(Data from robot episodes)

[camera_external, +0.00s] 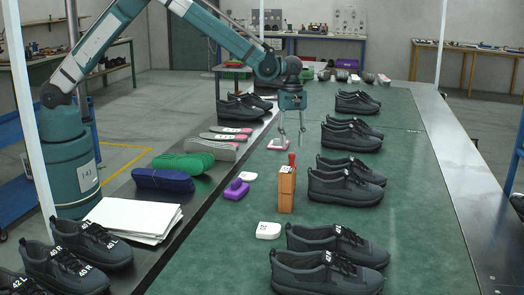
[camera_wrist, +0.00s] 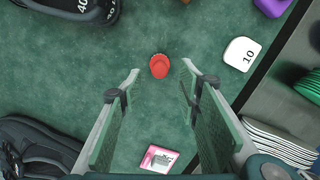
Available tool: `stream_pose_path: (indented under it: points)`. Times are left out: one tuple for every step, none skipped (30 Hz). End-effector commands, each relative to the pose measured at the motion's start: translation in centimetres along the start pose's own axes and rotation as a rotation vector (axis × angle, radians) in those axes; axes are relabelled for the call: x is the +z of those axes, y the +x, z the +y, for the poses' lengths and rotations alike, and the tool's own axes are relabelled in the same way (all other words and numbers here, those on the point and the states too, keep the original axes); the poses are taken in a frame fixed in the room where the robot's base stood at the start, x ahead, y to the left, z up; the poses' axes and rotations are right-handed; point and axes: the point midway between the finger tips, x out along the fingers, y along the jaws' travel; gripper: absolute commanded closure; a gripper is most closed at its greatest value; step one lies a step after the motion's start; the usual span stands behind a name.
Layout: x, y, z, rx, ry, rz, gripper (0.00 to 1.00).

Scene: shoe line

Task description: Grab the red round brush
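The red round brush (camera_wrist: 159,66) shows in the wrist view as a small red round shape on the green mat, seen from above. In the external view its red top (camera_external: 291,158) shows just above the wooden block (camera_external: 287,190), which hides the rest. My gripper (camera_external: 291,142) points down above the brush, with its fingers apart and nothing between them. In the wrist view the open fingertips (camera_wrist: 160,72) lie on either side of the brush in the picture; the brush looks lower than them and untouched.
Dark shoes (camera_external: 345,184) line the right of the green mat (camera_external: 420,220). A pink-and-white item (camera_wrist: 158,158), a white piece marked 10 (camera_wrist: 240,54) and a purple piece (camera_external: 236,190) lie nearby. Green and blue soles (camera_external: 163,180) lie on the left.

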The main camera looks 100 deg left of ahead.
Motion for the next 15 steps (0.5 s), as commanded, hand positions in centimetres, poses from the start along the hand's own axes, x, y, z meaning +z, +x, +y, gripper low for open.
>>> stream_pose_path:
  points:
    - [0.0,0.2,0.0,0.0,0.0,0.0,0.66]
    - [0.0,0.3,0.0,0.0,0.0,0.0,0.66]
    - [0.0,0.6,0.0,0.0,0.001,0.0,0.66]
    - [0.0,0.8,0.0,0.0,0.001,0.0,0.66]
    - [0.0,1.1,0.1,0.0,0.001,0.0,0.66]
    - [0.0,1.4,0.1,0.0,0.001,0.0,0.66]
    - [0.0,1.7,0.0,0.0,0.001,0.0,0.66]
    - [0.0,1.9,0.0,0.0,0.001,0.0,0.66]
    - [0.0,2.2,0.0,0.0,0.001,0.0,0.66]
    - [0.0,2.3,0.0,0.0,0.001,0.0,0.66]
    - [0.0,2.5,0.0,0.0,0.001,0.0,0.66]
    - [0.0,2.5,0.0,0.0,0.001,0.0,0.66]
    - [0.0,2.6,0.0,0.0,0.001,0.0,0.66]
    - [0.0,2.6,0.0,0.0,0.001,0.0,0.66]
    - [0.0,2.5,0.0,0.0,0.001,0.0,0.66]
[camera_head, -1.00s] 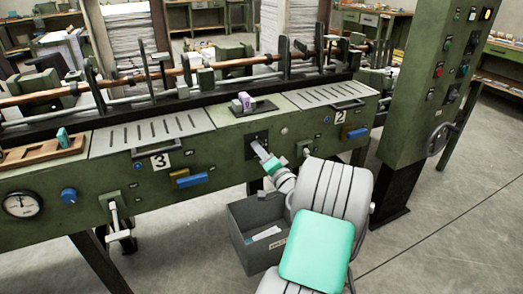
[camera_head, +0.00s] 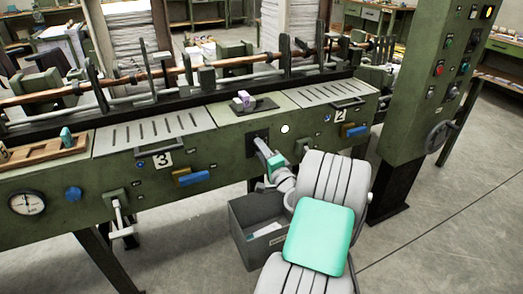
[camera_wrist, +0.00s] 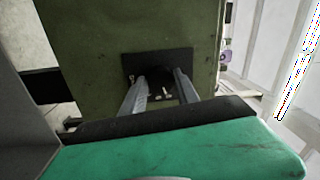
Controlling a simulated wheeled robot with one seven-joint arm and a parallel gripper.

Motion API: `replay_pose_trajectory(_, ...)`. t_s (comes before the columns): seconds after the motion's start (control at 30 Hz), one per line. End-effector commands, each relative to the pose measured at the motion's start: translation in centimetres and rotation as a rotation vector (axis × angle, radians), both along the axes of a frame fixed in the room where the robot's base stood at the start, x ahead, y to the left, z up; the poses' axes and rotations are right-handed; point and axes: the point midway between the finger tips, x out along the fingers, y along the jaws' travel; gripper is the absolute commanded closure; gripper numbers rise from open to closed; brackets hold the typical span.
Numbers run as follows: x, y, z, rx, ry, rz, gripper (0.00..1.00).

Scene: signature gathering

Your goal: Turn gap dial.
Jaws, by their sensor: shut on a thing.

## PROBLEM DESCRIPTION
Generate a word-for-word copy of the preceding records, excluding all pictures.

## CORRECT RESPONSE
[camera_external, +0.00s] 
[camera_wrist, +0.00s] 
Available tool: `stream_pose_path: (indented under it: points)`. Times are left out: one tuple for every step, none skipped (30 Hz). End-effector commands, each relative to the pose measured at the motion's start: translation in centimetres along the start pose's own axes and rotation as a rotation vector (axis × angle, radians) in those axes; axes are relabelled for the call: x is the +z of those axes, y the +x, z the +y, for the poses' lengths and rotations alike, and the tool's own axes are relabelled in the same way (all other words and numbers here, those on the point and the states too, keep the original axes); the poses are taken in a frame fixed in the room where the robot's base stood at the start, x ahead, y to the left, z up; the poses' axes and rotations are right-handed; point and axes: the point midway between the finger tips, x out along the fingers, y along the jaws' travel; gripper: absolute commanded closure; a gripper is most closed at its greatest value; step one lies a step after the motion's start; the usual span stands behind a name.
Layout: x, y, z, rx, ry, rz, gripper (0.00 to 1.00).

Scene: shoe line

Task description: Grab the red round brush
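The red round brush (camera_wrist: 159,66) shows in the wrist view as a small red round shape on the green mat, seen from above. In the external view its red top (camera_external: 291,158) shows just above the wooden block (camera_external: 287,190), which hides the rest. My gripper (camera_external: 291,142) points down above the brush, with its fingers apart and nothing between them. In the wrist view the open fingertips (camera_wrist: 160,72) lie on either side of the brush in the picture; the brush looks lower than them and untouched.
Dark shoes (camera_external: 345,184) line the right of the green mat (camera_external: 420,220). A pink-and-white item (camera_wrist: 158,158), a white piece marked 10 (camera_wrist: 240,54) and a purple piece (camera_external: 236,190) lie nearby. Green and blue soles (camera_external: 163,180) lie on the left.

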The main camera looks 100 deg left of ahead.
Motion for the next 15 steps (0.5 s), as commanded, hand positions in centimetres, poses from the start along the hand's own axes, x, y, z meaning +z, +x, +y, gripper low for open.
>>> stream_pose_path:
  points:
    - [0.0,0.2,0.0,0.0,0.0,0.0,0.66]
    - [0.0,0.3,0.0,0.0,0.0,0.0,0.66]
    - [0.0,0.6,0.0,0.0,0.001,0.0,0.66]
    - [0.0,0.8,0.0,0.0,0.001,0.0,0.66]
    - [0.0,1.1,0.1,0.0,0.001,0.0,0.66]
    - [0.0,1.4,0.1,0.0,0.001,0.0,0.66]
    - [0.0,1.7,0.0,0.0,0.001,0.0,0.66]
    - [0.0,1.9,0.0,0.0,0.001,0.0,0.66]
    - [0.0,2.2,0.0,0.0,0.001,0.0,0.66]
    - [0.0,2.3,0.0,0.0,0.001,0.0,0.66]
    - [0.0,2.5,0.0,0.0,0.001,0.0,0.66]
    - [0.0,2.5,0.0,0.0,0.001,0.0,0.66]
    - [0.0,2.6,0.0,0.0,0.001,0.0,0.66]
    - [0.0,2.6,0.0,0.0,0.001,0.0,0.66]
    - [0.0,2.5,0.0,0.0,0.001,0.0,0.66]
[camera_head, -1.00s] 
[camera_head, +0.00s] 
[camera_wrist, +0.00s] 
Controlling a simulated wheeled robot with one seven-joint arm and a parallel gripper.

Motion API: `replay_pose_trajectory(_, ...)`. t_s (comes before the columns): seconds after the motion's start (control at 30 Hz), one per line. End-effector commands, each relative to the pose measured at the motion's start: translation in centimetres and rotation as a rotation vector (axis × angle, radians), both along the axes of a frame fixed in the room where the robot's base stood at the start, x ahead, y to the left, z up; the poses' axes and rotations are right-handed; point and axes: the point midway between the finger tips, x out along the fingers, y along the jaws' travel; gripper is the absolute commanded closure; gripper numbers rise from open to closed; brackets hold the typical span.
Numbers run as follows: x, y, z, rx, ry, rz, gripper (0.00..1.00).

Scene: signature gathering

Your goal: Turn gap dial.
Jaws, by their sensor: shut on a thing.

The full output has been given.